But Drew doesn’t need any gum. He’s got a clue to a hidden immunity idol, and (to Jon’s dismay, I’m sure, as he’s watching this tonight in Michigan) Drew’s got a beautiful chick to look at. Yeah, he’s gonna steal a glance at her boo-tay as she bends over to pick up a log to throw on the fire to keep you warm you insensitive dick! but hey, you’re a ladies man, which even Jaclyn knows. (Yeah, she’s been talking to your brother, dude…).

But Drew’s not here to pick up the ladies. He’s not gonna horn in on one of his buddies’ girls. He’s here to strategize, and to “manipulate minds” (how’d that go with Jeff?), and to throw challenges. Excuse me? What did you say? You wanna start throwing challenges?
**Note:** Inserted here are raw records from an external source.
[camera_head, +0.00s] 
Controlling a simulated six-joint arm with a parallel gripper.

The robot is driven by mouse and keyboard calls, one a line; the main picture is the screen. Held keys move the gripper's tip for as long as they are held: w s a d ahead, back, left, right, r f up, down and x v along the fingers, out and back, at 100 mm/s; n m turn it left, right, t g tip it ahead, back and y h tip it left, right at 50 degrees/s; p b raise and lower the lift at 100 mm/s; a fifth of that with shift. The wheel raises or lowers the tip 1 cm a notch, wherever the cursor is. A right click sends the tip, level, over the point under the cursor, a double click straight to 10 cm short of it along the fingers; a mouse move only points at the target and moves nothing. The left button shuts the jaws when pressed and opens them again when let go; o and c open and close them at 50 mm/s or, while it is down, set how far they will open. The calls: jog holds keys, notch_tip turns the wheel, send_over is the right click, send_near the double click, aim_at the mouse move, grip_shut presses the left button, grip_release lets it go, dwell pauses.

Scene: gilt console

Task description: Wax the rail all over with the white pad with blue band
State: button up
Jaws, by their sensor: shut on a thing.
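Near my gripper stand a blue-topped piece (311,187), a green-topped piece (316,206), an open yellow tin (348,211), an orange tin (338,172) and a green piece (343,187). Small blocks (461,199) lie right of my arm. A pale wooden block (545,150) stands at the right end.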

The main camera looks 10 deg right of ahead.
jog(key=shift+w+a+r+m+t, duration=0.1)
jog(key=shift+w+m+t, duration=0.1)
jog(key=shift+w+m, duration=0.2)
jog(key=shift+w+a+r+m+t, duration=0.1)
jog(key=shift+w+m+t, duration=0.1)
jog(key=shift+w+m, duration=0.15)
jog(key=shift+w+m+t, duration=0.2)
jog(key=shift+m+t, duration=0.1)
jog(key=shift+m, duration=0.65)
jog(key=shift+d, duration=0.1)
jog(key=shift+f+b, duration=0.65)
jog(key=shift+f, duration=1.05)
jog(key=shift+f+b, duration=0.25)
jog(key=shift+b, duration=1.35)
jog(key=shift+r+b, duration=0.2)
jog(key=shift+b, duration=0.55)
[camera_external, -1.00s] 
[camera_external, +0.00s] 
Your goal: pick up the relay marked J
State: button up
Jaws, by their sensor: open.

“Yeah, Fish, like, dude. There’s a bunch of loser chicks on my tribe that just aren’t pulling their weight. So, like, I think I’m gonna throw the next challenge so we can trim some of the fat and get me that much closer to winning a million dollars. I think that’s a good plan, what do you think, Fish?”

Um, dude, I think you’re an idiot. You’re too far away from the end to even think about winning, so you’re just setting yourself up to be voted out for being a moron. But, more power to you, ladies man. At least you can look forward to years of meaningless sex…

Hold on. I may need to reconsider my position…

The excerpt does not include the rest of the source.